[Entries from a robot dataset]
****************************************
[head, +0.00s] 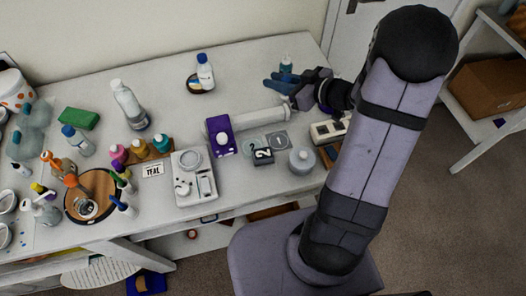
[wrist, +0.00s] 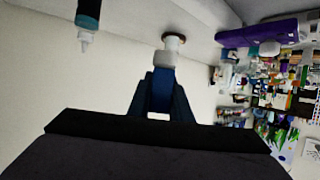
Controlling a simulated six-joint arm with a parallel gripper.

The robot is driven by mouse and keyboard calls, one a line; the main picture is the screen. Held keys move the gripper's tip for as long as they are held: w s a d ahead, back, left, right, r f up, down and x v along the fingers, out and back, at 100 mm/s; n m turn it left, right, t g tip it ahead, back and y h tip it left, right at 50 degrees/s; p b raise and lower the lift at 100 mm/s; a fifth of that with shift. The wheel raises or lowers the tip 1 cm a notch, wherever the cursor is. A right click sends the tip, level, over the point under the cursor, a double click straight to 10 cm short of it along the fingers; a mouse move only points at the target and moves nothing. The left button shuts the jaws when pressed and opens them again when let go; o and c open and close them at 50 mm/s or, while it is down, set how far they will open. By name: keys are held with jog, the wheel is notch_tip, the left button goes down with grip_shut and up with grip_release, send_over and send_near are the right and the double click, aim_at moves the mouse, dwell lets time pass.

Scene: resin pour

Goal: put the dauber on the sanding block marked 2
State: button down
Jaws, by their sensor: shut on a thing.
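My gripper (head: 270,82) is above the back right of the table, near a teal bottle. In the wrist view its blue fingers (wrist: 161,82) are shut on a small thing with a white collar and a round pale, brown-edged end, which I take to be the dauber (wrist: 174,41). I cannot make out the dauber in the head view. The sanding block marked 2 (head: 263,157) is a dark block with a white label, on the table's front right. My gripper is behind it and apart from it. Its top looks bare.
The teal bottle (head: 286,64) also shows in the wrist view (wrist: 87,20). A purple block (head: 220,136), a white roll (head: 262,117), a grey lidded pot (head: 302,160) and a compartment tray (head: 327,131) surround the marked block. A white scale (head: 194,178) stands left.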

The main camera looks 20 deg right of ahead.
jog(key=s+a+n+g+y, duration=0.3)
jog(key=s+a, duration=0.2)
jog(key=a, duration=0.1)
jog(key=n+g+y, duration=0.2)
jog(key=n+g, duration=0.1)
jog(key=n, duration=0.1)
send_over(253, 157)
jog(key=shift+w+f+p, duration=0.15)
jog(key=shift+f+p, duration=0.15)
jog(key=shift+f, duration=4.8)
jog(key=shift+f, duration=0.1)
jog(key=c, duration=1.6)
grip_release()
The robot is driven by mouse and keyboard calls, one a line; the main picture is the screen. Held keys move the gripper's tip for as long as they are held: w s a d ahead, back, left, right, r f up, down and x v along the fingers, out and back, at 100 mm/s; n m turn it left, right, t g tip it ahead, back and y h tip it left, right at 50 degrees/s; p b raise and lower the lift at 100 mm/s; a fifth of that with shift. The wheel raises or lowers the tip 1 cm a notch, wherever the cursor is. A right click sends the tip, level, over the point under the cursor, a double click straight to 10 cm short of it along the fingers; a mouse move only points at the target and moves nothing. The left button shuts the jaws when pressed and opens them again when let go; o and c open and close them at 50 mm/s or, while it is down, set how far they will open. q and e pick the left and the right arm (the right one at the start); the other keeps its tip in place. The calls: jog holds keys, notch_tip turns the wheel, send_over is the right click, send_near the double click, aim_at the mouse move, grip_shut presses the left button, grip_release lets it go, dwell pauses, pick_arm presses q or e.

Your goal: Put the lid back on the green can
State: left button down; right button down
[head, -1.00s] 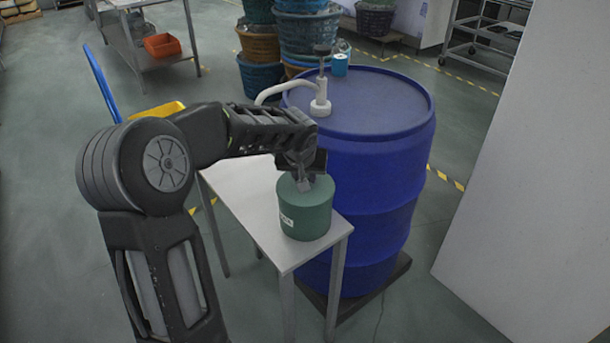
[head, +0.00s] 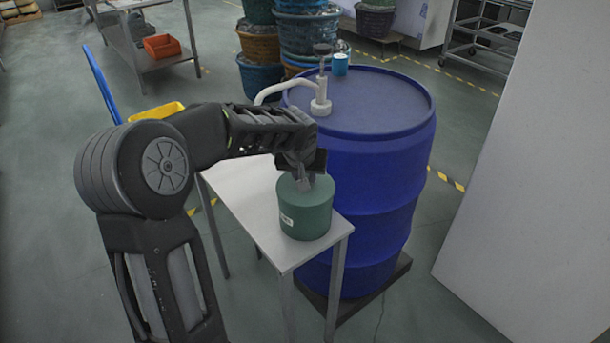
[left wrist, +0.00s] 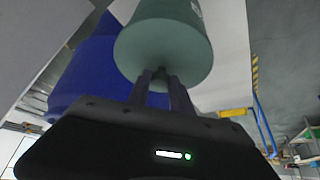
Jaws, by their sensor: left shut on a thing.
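The green can (head: 303,219) stands upright near the front corner of a small white table. It also shows in the left wrist view (left wrist: 172,18). Its green lid (head: 318,190) rests on top, with no gap that I can make out; the lid's face shows in the left wrist view (left wrist: 185,62). My left gripper (head: 302,183) is directly above the lid, fingers pointing down. In the left wrist view my left gripper (left wrist: 160,80) is shut on the lid's small central knob (left wrist: 159,74). The fingers partly hide the knob. My right gripper is not in view.
The small white table (head: 240,187) has bare room behind the can. A pale panel (head: 530,200) is at the right.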

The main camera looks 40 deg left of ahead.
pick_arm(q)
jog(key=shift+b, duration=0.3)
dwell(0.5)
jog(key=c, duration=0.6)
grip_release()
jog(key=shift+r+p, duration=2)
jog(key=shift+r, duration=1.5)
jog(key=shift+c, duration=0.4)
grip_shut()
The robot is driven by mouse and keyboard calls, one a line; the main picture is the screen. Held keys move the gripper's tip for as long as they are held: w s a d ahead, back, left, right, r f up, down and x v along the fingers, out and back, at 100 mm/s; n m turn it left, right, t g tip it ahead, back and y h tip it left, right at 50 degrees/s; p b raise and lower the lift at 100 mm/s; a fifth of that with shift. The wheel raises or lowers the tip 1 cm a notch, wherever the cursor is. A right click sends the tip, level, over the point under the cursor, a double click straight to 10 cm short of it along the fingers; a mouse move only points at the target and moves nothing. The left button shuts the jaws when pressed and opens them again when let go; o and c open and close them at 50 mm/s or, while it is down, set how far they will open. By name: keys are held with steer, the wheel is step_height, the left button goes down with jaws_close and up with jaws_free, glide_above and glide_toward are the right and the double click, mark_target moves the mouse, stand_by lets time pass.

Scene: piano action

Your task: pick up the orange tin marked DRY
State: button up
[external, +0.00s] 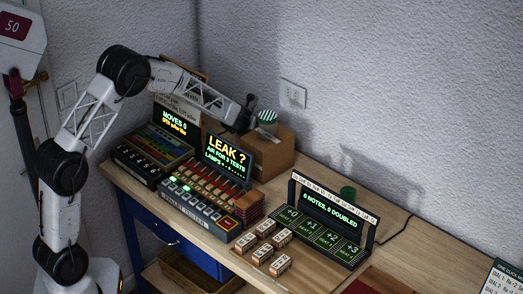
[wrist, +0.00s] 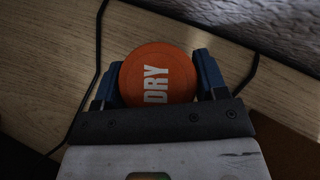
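The orange round tin (wrist: 135,72) marked DRY shows in the wrist view, its white letters running sideways. My gripper (wrist: 156,70) is around it, with one blue finger on the left and one on the right, both very near its sides. I cannot tell whether the fingers press on it. The tin's lower edge in the picture is hidden by the gripper's dark bar. In the external view my gripper (external: 244,114) is low behind the LEAK display, beside the cardboard box. The tin cannot be made out there.
The cardboard box (external: 272,156) with a green-striped jar (external: 267,117) stands right of my gripper. The LEAK display (external: 226,160) is in front. A dark cable (wrist: 92,75) runs over the wood, and the wall is close behind.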

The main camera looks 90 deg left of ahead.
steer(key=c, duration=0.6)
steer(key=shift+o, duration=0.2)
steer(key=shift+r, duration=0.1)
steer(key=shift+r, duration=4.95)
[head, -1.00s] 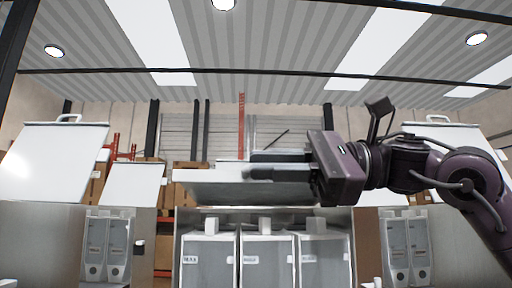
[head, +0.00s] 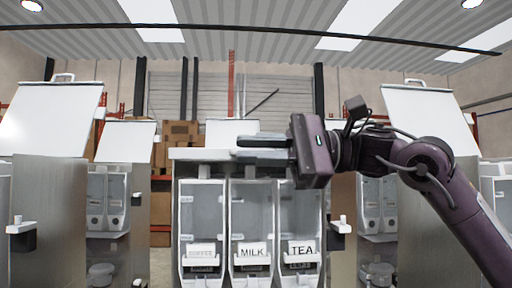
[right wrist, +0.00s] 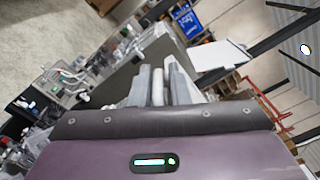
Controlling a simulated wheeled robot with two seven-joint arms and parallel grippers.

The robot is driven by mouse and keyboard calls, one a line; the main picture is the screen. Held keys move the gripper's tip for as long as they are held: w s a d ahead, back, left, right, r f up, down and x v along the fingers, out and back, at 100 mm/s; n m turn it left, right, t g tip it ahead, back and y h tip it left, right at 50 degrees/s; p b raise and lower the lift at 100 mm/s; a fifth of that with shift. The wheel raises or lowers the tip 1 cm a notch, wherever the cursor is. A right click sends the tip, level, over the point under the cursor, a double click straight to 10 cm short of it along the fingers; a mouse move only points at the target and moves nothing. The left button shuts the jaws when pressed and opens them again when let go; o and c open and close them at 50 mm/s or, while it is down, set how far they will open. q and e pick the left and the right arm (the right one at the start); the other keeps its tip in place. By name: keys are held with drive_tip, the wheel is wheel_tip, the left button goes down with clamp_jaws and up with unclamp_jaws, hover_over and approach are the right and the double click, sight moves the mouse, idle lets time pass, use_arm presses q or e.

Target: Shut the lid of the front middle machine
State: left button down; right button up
****************************************
→ Given problem: Quote each line of the listing exactly, but leave the pictures out.

→ Answer to this exercise:
[head, +0.00s] 
[wrist, +0.00s] 
Controlling a simulated six-joint arm with a parallel gripper.

The robot is driven by mouse and keyboard calls, one a line; the main picture is the screen. Held keys move the gripper's tip for as long as they are held: w s a d ahead, back, left, right, r f up, down and x v along the fingers, out and back, at 100 mm/s; n m turn it left, right, t g tip it ahead, back and y h tip it left, right at 50 degrees/s; p b raise and lower the lift at 100 mm/s; a fifth of that with shift. The wheel raises or lowers the tip 1 cm a notch, wherever the cursor is. A right click sends the tip, level, over the point under the cursor, a double click straight to 10 cm short of it along the fingers; a mouse move only points at the target and moves nothing. The left button shuts the jaws when pressed and opens them again when let go; o and c open and close them at 50 mm/s or, while it is down, set how far they will open. By name: keys are held with jog, the wheel is notch_tip, the left button goes down with grip_shut and up with grip_release, send_over and send_near are the right and the double click, aim_at moves the mouse, dwell lets time pass.

Scene: resin pour

Goal: put the dauber on the sanding block marked 2
State: button down
Jaws, by their sensor: shut on a thing.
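My gripper (head: 270,82) is above the back right of the table, near a teal bottle. In the wrist view its blue fingers (wrist: 161,82) are shut on a small thing with a white collar and a round pale, brown-edged end, which I take to be the dauber (wrist: 174,41). I cannot make out the dauber in the head view. The sanding block marked 2 (head: 263,157) is a dark block with a white label, on the table's front right. My gripper is behind it and apart from it. Its top looks bare.
The teal bottle (head: 286,64) also shows in the wrist view (wrist: 87,20). A purple block (head: 220,136), a white roll (head: 262,117), a grey lidded pot (head: 302,160) and a compartment tray (head: 327,131) surround the marked block. A white scale (head: 194,178) stands left.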

The main camera looks 20 deg right of ahead.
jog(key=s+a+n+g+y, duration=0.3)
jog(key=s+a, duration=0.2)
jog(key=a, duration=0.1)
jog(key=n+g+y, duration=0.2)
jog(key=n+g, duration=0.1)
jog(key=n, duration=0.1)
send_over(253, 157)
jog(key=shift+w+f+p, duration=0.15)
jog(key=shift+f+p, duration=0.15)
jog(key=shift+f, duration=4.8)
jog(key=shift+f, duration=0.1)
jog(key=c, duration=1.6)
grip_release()
The robot is driven by mouse and keyboard calls, one a line; the main picture is the screen. Held keys move the gripper's tip for as long as they are held: w s a d ahead, back, left, right, r f up, down and x v along the fingers, out and back, at 100 mm/s; n m turn it left, right, t g tip it ahead, back and y h tip it left, right at 50 degrees/s; p b raise and lower the lift at 100 mm/s; a fifth of that with shift. The wheel raises or lowers the tip 1 cm a notch, wherever the cursor is. A right click sends the tip, level, over the point under the cursor, a double click straight to 10 cm short of it along the fingers; a mouse move only points at the target and moves nothing. The left button shuts the jaws when pressed and opens them again when let go; o and c open and close them at 50 mm/s or, while it is down, set how far they will open. q and e pick the left and the right arm (the right one at the start); the other keeps its tip in place. The calls: jog holds keys, notch_tip turns the wheel, send_over is the right click, send_near the double click, aim_at the mouse move, grip_shut presses the left button, grip_release lets it go, dwell pauses, pick_arm presses q or e.

Your goal: Put the lid back on the green can
State: left button down; right button down
[head, -1.00s] 
[head, +0.00s] 
[left wrist, +0.00s] 
Jaws, by their sensor: left shut on a thing.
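The green can (head: 303,219) stands upright near the front corner of a small white table. It also shows in the left wrist view (left wrist: 172,18). Its green lid (head: 318,190) rests on top, with no gap that I can make out; the lid's face shows in the left wrist view (left wrist: 185,62). My left gripper (head: 302,183) is directly above the lid, fingers pointing down. In the left wrist view my left gripper (left wrist: 160,80) is shut on the lid's small central knob (left wrist: 159,74). The fingers partly hide the knob. My right gripper is not in view.
The small white table (head: 240,187) has bare room behind the can. A pale panel (head: 530,200) is at the right.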

The main camera looks 40 deg left of ahead.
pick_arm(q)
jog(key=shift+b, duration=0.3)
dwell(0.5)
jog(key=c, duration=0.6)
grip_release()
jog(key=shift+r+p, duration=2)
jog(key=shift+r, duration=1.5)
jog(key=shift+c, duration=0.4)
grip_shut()
The robot is driven by mouse and keyboard calls, one a line; the main picture is the screen. Held keys move the gripper's tip for as long as they are held: w s a d ahead, back, left, right, r f up, down and x v along the fingers, out and back, at 100 mm/s; n m turn it left, right, t g tip it ahead, back and y h tip it left, right at 50 degrees/s; p b raise and lower the lift at 100 mm/s; a fifth of that with shift. The wheel raises or lowers the tip 1 cm a notch, wherever the cursor is. A right click sends the tip, level, over the point under the cursor, a double click straight to 10 cm short of it along the fingers; a mouse move only points at the target and moves nothing. The left button shuts the jaws when pressed and opens them again when let go; o and c open and close them at 50 mm/s or, while it is down, set how far they will open. By name: keys are held with steer, the wheel is step_height, the left button goes down with jaws_close and up with jaws_free, glide_above and glide_toward are the right and the double click, mark_target moves the mouse, stand_by lets time pass.

Scene: piano action

Your task: pick up the orange tin marked DRY
State: button up
[external, +0.00s] 
[wrist, +0.00s] 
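The orange round tin (wrist: 135,72) marked DRY shows in the wrist view, its white letters running sideways. My gripper (wrist: 156,70) is around it, with one blue finger on the left and one on the right, both very near its sides. I cannot tell whether the fingers press on it. The tin's lower edge in the picture is hidden by the gripper's dark bar. In the external view my gripper (external: 244,114) is low behind the LEAK display, beside the cardboard box. The tin cannot be made out there.
The cardboard box (external: 272,156) with a green-striped jar (external: 267,117) stands right of my gripper. The LEAK display (external: 226,160) is in front. A dark cable (wrist: 92,75) runs over the wood, and the wall is close behind.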

The main camera looks 90 deg left of ahead.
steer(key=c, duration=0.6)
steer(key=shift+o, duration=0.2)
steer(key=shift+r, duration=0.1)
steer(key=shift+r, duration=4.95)
[head, -1.00s] 
[head, +0.00s] 
[right wrist, +0.00s] 
Controlling a simulated wheeled robot with two seven-joint arms and parallel grippers.

The robot is driven by mouse and keyboard calls, one a line; the main picture is the screen. Held keys move the gripper's tip for as long as they are held: w s a d ahead, back, left, right, r f up, down and x v along the fingers, out and back, at 100 mm/s; n m turn it left, right, t g tip it ahead, back and y h tip it left, right at 50 degrees/s; p b raise and lower the lift at 100 mm/s; a fifth of that with shift. The wheel raises or lowers the tip 1 cm a notch, wherever the cursor is. A right click sends the tip, level, over the point under the cursor, a double click straight to 10 cm short of it along the fingers; a mouse move only points at the target and moves nothing. The left button shuts the jaws when pressed and opens them again when let go; o and c open and close them at 50 mm/s or, while it is down, set how far they will open. q and e pick the left and the right arm (the right one at the start); the other keeps its tip in place. By name: keys are held with drive_tip, the wheel is wheel_tip, the left button goes down with clamp_jaws and up with unclamp_jaws, hover_over and approach are the right and the double click, sight moves the mouse, idle lets time pass, use_arm presses q or e.

Target: Shut the lid of the front middle machine
State: left button down; right button up

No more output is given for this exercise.